**Supplied information:**
## Start

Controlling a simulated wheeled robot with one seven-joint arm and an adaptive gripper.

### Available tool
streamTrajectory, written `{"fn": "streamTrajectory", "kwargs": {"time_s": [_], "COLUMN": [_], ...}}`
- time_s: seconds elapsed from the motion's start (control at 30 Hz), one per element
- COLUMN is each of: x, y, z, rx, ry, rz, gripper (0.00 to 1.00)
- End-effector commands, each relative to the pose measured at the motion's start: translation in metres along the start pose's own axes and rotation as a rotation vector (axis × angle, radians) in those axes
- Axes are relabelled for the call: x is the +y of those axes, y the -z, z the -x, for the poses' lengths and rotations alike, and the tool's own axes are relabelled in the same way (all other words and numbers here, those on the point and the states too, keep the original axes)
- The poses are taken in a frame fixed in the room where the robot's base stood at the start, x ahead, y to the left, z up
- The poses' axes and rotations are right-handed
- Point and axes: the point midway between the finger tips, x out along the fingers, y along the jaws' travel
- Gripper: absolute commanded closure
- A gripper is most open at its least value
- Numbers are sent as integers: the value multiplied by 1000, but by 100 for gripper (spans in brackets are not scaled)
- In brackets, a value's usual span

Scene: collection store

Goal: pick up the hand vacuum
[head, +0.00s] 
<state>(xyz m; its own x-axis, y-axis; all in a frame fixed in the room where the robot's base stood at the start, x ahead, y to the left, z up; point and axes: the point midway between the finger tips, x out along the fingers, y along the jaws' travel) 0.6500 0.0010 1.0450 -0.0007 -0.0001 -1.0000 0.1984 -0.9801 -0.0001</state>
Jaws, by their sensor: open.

## End

**What you will do:**
Write the material out exactly, with nothing left out.

**Answer to this task:**
Controlling a simulated wheeled robot with one seven-joint arm and an adaptive gripper.

### Available tool
streamTrajectory, written `{"fn": "streamTrajectory", "kwargs": {"time_s": [_], "COLUMN": [_], ...}}`
- time_s: seconds elapsed from the motion's start (control at 30 Hz), one per element
- COLUMN is each of: x, y, z, rx, ry, rz, gripper (0.00 to 1.00)
- End-effector commands, each relative to the pose measured at the motion's start: translation in metres along the start pose's own axes and rotation as a rotation vector (axis × angle, radians) in those axes
- Axes are relabelled for the call: x is the +y of those axes, y the -z, z the -x, for the poses' lengths and rotations alike, and the tool's own axes are relabelled in the same way (all other words and numbers here, those on the point and the states too, keep the original axes)
- The poses are taken in a frame fixed in the room where the robot's base stood at the start, x ahead, y to the left, z up
- The poses' axes and rotations are right-handed
- Point and axes: the point midway between the finger tips, x out along the fingers, y along the jaws' travel
- Gripper: absolute commanded closure
- A gripper is most open at its least value
- Numbers are sent as integers: the value multiplied by 1000, but by 100 for gripper (spans in brackets are not scaled)
- In brackets, a value's usual span

Scene: collection store

Goal: pick up the hand vacuum
[head, +0.00s] 
<state>(xyz m; its own x-axis, y-axis; all in a frame fixed in the room where the robot's base stood at the start, x ahead, y to the left, z up; point and axes: the point midway between the finger tips, x out along the fingers, y along the jaws' travel) 0.6500 0.0010 1.0450 -0.0007 -0.0001 -1.0000 0.1984 -0.9801 -0.0001</state>
Jaws, by their sensor: open.

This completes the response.